Estava em Antuérpia quando chegaram notícias da prisão de Lutero. Ele e a mulher voltaram o mais rápido possível para Nuremberg e, ao chegarem, em agosto de 1521, encontraram sua cidade mergulhada em tumultos. Amigos e alunos de Dürer haviam sido banidos sob acusação de idéias heréticas; na zona rural crescia o descontentamento que, mais tarde, explodiría na Guerra Camponesa de 1525. Dürer, embora cauteloso, não disfarçava sua simpatia pelos novos movimentos. Aliando tal sentimento às próprias preocupações religiosas, preparou sua última grande pintura, o retábulo Os Quatro Apóstolos. Aqui, seu profundo sentimento religioso está em perfeita harmonia com seu amor pela arte e, mais que isso, nessa obra culminante, sua arte tomou o aspecto de um manifesto, traduzindo seu engajamento na Reforma Luterana. Doou a obra ao Conselho de Nuremberg, em 1526, inscrevendo nela esta advertência contra os falsos profetas: “Todos os governantes temporais destes tempos perigosos deveríam ficar atentos para que não venham a seguir o descaminho humano ao invés da palavra de Deus. Porque Deus nada irá acrescentar ou suprimir de sua palavra”.
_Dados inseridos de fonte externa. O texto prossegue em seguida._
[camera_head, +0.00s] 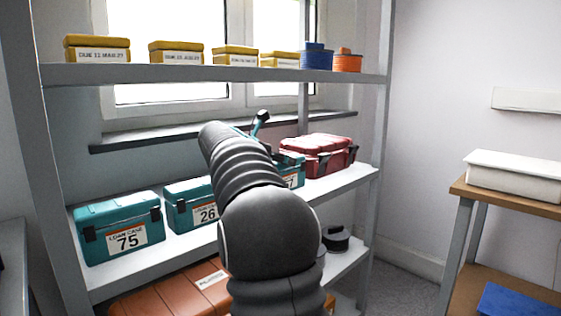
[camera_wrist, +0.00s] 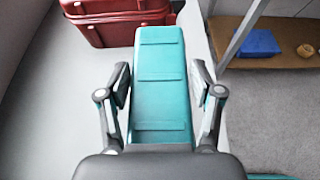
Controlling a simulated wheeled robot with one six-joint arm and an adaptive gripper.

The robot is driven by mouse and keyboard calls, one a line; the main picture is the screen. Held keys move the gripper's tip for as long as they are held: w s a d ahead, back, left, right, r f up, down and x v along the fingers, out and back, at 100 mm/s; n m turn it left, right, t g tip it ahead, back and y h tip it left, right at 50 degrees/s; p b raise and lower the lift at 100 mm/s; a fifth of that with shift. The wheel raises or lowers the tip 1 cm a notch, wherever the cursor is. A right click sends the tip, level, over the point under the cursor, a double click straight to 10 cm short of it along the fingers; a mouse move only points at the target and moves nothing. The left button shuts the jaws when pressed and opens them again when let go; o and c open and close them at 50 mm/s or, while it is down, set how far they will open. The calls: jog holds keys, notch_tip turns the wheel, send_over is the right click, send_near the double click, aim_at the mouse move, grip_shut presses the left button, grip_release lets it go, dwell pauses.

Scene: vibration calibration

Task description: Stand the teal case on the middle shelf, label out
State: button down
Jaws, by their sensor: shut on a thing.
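My gripper (camera_wrist: 161,84) is shut on a teal case (camera_wrist: 160,55), with one finger along each side. In the wrist view I look down on its ribbed teal face, close to the red case. In the head view, a teal case (camera_head: 292,168) shows partly behind my arm at the middle shelf (camera_head: 190,243), with part of a white label facing out. It appears to be the held one. My arm hides most of it and the gripper. I cannot tell whether its base touches the shelf.
Teal cases 75 (camera_head: 120,228) and 26 (camera_head: 188,204) stand left on the middle shelf, labels out. A red case (camera_head: 318,155) stands to the right. Yellow boxes (camera_head: 97,48) line the top shelf. An orange case (camera_head: 170,297) lies below. A side table (camera_head: 520,203) stands right.

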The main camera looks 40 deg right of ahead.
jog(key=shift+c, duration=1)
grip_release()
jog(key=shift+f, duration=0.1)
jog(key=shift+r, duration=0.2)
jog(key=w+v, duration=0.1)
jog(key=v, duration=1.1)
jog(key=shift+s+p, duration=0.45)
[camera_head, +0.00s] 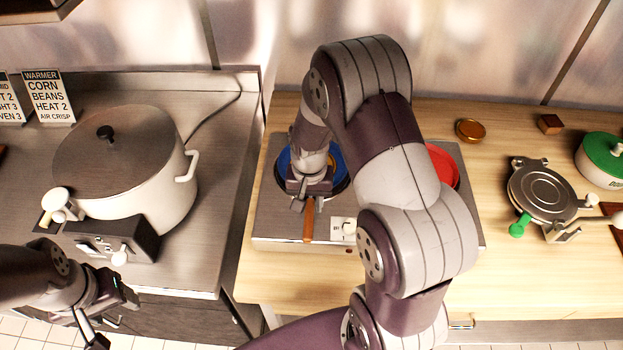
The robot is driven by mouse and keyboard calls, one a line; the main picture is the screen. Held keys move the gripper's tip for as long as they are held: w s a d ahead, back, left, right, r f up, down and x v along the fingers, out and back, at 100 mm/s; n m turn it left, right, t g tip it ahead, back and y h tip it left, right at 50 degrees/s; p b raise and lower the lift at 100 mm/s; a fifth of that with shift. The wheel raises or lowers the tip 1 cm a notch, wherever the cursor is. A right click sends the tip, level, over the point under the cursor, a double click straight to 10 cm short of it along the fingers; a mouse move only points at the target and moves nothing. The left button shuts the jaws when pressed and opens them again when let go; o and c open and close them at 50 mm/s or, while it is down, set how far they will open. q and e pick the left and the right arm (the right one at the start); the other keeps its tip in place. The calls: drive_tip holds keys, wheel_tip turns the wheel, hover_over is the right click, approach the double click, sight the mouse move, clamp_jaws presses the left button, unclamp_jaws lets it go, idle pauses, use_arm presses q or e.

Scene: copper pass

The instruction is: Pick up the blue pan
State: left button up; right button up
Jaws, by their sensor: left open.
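The blue pan (284,166) sits on the left burner of the grey hob, with much of it hidden under my right arm and gripper. Its brown handle (308,222) points toward the front of the hob. My right gripper (308,205) points down over the base of this handle, with its fingers on either side of it. Whether they press on the handle is too small to tell. My left gripper (108,322) is open and empty at the lower left, in front of the steel counter and far from the pan.
A red pan (442,166) sits on the right burner of the hob (275,228), partly behind my right arm. A large lidded warmer pot (150,185) stands on the left counter. A round waffle-type iron (543,192) and a green-lidded pot (602,160) are at the right.

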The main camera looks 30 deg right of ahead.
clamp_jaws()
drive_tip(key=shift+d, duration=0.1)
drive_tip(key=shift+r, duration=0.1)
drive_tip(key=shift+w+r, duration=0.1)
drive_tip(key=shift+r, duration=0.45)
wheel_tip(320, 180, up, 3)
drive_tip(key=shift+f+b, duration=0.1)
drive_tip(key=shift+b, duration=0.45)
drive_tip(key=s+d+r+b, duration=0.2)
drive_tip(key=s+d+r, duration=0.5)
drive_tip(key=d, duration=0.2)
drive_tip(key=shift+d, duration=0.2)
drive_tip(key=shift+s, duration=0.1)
Nos últimos anos de vida, Dürer concentrou esforços em seus escritos: publicou trabalhos sobre proporção e perspectiva, além de compor a crônica de sua família e as próprias memórias.
Também deu início, mas não viveu o bastante para concluir, a uma obra contendo recomendações aos jovens artistas. Morreu em 6 de abril de 1528, aos 57 anos, em Nuremberg. Não deixou discípulos, mas o legado de sua obra ajudou a arte alemã a florescer, primeiro no Renascimento, depois no Romantismo. Entre os artistas de seu tempo foi, sem dúvida, o mais universal. E para muitos, como Melanchthon, ele foi “um sábio, cujos talentos artísticos, eminentes como eram, ainda assim consistiam na menor de suas virtudes”.